Roselle Figlia Fiore Aperitivo
Ingredients
- 3-4 cups cleaned roselles
- 10-15 tablespoons white sugar
Instructions
- Layer the roselles in a large, clean glass jar, using about 2-3 tablespoons of sugar for each cup of roselles. Shake the jar and set it on a spot on your kitchen counter that’s out of direct sunlight.
- Shake the jar daily to distribute the sugars and later the syrup that starts to emerge. After 2-3 days, the calyces should have collapsed considerably. Fill the jar with water to barely the same level as the calyces. Less is also ok. Re-cap and leave back on the counter.
- At this point you don’t have to mix daily, but keep an eye on the jar and burp it if you feel the need. You can add a tablespoon of sugar every other day or so if you don’t see enough bubbling or signs of fermentation.

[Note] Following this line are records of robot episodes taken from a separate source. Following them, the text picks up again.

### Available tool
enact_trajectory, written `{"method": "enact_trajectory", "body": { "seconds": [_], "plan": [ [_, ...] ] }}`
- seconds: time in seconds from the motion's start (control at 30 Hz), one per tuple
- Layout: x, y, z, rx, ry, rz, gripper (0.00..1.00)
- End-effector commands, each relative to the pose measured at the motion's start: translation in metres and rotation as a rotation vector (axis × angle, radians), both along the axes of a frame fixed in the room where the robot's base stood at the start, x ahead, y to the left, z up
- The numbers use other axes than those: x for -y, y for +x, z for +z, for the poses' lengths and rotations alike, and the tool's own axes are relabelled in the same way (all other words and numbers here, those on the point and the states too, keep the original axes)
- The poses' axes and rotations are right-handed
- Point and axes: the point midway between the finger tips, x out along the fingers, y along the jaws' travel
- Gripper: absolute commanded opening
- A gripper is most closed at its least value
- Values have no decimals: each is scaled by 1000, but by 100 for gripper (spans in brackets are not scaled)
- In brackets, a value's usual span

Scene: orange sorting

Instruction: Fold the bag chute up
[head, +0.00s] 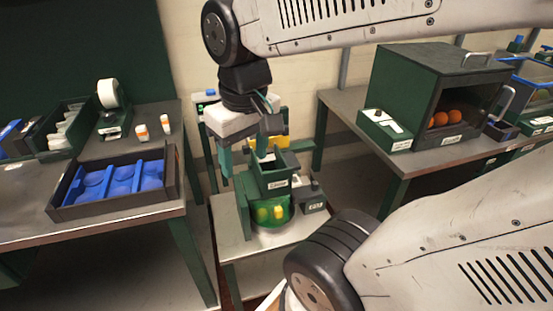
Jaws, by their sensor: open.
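A dark green chute (274,184) with a white label stands on the small metal table in the middle of the head view. It looks like the bag chute, and its upper edge is partly hidden by my gripper. A green see-through bag or net (267,212) with yellow and orange things in it is just below the chute. My gripper (244,164) hangs down above and to the left of the chute, with its teal fingers apart and nothing seen between them. The right finger is close to the chute's top; I cannot tell whether it touches.
A dark box (314,203) stands right of the chute on the small table (231,225). A green cabinet (425,80) with oranges (446,118) stands at right. My arm crosses the right side.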

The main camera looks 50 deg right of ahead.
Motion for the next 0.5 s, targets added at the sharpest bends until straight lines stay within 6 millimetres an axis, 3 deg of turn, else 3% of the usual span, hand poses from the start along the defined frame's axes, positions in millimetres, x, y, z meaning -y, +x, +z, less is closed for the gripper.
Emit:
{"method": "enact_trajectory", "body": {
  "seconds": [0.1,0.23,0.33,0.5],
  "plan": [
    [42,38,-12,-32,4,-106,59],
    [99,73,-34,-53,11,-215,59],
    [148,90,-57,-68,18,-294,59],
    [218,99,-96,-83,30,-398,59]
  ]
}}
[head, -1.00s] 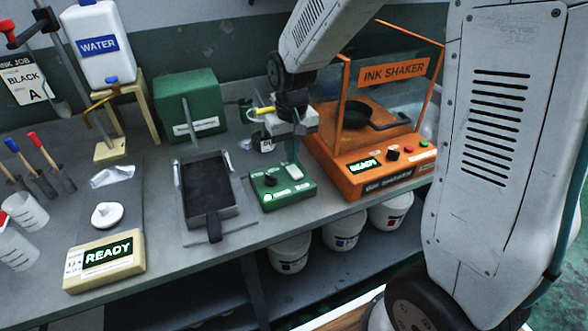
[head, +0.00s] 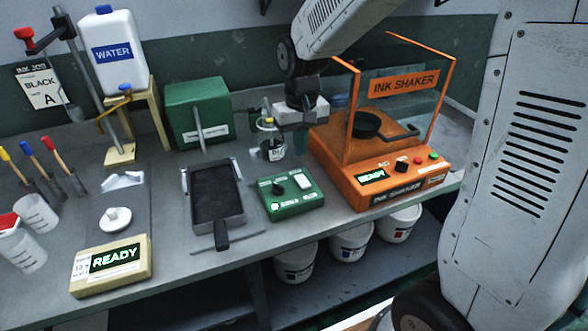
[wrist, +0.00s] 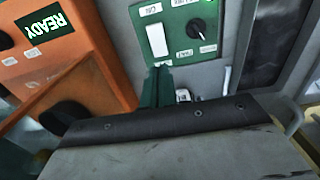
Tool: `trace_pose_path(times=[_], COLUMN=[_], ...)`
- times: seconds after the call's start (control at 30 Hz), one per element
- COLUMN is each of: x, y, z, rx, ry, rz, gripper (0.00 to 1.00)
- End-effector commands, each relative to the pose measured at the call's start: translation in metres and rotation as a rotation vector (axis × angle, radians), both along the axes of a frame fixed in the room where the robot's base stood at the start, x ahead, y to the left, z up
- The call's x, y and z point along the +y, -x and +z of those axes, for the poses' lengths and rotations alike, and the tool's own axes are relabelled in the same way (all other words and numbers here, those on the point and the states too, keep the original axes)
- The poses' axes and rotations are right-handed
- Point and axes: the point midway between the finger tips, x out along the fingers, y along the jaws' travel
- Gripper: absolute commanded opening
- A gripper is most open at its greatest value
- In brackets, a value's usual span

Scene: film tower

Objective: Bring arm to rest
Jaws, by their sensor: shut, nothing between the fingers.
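My gripper (head: 302,147) hangs from my pale grey arm, above the back of the bench, between a small jar and the orange ink shaker. Its dark green fingers are together and hold nothing. In the wrist view the closed fingers (wrist: 158,86) show below the green control box (wrist: 185,40). The arm reaches in from the upper right and is bent, with the hand pointing down. The bench top (head: 160,215) lies below it.
The orange ink shaker (head: 395,185) with clear walls is close to the right of my gripper. The jar (head: 274,152) stands close to its left. The green control box (head: 291,193) and black tray (head: 215,200) are in front. White buckets (head: 352,243) are on the lower shelf.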

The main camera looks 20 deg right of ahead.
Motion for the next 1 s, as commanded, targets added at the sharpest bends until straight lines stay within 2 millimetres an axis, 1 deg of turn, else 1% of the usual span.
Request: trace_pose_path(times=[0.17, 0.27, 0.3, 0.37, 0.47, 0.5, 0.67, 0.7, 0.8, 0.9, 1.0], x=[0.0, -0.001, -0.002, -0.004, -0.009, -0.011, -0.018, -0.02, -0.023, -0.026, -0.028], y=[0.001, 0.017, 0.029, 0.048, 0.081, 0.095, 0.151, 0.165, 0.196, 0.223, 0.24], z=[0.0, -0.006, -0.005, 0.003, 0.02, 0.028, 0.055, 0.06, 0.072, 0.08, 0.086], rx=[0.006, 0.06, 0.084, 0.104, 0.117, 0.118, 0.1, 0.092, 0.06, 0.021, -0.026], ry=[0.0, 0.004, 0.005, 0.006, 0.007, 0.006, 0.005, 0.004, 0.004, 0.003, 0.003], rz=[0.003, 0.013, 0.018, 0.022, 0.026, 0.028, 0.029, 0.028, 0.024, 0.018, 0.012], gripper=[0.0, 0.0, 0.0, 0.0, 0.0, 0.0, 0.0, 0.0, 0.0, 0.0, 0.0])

- In about a week to 10 days, the liquid should have turned a vivid red. Now strain the liquid—taste it, it should be tart and not overly sweet—and transfer to a clean swing-top bottle. Do not fill the bottle right to the top; use two bottles filled halfway if you must, though with this recipe you will likely have only a single half bottle anyway. (Save the mushy calyces to make jam or puree and use in place of rhubarb in a cake.)
- Leave this bottle out, undisturbed, for another week or so. How fast it fizzes up now depends on ambient temperatures where you are; it took me about 5-6 days to get the proper pop and fizz that you see. Shaking the bottle ever-so-gently should bring forth bubbles—that’s a good sign. Don’t test by burping or opening or you’ll lose the fizz each time and will have to double your wait-time for it to re-fizz.
- A day ahead of when you want to “uncork” your roselle figlia fiore, refrigerate it. Be sure not to disturb the bottle too much before you open it!
- This roselle figlia fiore is really a shrub, and is very good on its own (chilled) or served over ice. It needs nothing more, but you can play with adding other ingredients as you wish.